4 Problem Solving Frameworks Every Data Scientist Needs to Know
Introduction
Data Science is popular because it is the most abstract way of solving problems and requires more pragmatism than most other fields. If you ask a physicist what they covet the most, they will tell you that breaking things down in simplest terms gives them happiness. Everything has a reason and can be explained using mathematics. This is also why they will use mathematical proofs to solve every problem. But sometimes, math proofs are either hard to find or impossible to reconcile because of all the factors involved. But then, how should we proceed? This article explores the problem-solving frameworks that we have available to us right now. A problem-solving framework is a way of mapping some inputs to the output with some degree of precision. Of course, higher precision is more desirable but we can only sometimes achieve that.

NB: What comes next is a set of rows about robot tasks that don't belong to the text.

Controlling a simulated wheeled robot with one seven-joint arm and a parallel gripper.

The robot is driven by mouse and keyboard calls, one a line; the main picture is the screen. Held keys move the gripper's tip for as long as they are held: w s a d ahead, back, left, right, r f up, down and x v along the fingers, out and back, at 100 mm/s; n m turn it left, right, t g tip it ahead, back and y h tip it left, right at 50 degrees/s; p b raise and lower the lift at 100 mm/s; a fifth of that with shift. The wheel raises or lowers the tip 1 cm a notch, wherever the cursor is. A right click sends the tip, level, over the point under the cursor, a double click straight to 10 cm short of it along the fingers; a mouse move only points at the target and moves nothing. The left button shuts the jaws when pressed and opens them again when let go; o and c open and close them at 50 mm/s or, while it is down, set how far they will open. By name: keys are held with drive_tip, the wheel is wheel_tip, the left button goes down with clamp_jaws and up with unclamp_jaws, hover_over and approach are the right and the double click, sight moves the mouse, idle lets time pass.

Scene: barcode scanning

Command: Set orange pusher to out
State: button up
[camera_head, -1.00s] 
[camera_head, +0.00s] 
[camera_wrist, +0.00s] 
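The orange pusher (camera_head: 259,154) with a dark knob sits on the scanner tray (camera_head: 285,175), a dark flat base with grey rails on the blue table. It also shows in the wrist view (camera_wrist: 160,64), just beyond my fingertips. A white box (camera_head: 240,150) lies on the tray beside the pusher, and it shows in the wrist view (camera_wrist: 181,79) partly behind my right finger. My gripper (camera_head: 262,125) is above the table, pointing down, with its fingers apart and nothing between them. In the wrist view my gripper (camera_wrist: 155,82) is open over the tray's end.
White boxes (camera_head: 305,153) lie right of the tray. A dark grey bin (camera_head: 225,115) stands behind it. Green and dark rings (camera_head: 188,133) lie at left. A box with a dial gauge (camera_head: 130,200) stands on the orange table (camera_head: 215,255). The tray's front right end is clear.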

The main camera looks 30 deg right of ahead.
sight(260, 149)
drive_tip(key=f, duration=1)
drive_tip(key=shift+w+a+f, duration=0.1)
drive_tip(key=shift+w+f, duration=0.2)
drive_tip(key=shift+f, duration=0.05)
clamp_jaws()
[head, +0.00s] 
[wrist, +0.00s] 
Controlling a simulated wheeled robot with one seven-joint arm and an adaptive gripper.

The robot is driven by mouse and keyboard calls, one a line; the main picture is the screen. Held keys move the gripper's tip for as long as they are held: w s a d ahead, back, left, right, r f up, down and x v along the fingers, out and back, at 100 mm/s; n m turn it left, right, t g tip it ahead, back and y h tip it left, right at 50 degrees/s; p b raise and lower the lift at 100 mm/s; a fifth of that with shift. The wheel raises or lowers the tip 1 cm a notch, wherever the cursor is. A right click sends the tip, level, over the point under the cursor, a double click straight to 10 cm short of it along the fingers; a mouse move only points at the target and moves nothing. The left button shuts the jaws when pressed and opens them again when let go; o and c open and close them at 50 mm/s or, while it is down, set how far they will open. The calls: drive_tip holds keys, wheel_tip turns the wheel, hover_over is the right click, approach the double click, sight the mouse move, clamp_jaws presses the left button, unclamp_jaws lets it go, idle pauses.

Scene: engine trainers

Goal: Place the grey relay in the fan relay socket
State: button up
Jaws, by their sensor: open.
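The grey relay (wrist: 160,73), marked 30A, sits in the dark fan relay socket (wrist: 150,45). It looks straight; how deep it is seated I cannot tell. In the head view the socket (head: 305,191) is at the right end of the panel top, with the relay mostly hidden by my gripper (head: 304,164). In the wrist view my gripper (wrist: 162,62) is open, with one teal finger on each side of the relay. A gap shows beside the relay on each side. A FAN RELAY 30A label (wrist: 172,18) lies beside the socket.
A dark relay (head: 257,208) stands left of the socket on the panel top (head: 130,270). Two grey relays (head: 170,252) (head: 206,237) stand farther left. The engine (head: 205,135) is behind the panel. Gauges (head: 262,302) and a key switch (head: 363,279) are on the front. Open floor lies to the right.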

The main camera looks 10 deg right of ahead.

You can access the code used in this article here. Click here to access the code to Colab.
Theory
When problems are relatively simple and there are countable measurable factors that directly affect the outcome, we can usually use theorems derived from fundamental axioms to come up with a formula that maps the input to the output that we look for. This is the purest and most precise approach but requires knowing everything about the problem at hand. This is where “domain knowledge” becomes a necessary prerequisite to solving a problem. But real-life problems are harder than that. There are too many factors affecting the outcome. Oftentimes, we are only able to measure input variables which are combinations of multiple independent “hidden” variables. If the theory doesn’t work, what is the next best approach? Well, that would have to be simulation/random walks. Let’s explore that paradigm with some examples first before we talk about it.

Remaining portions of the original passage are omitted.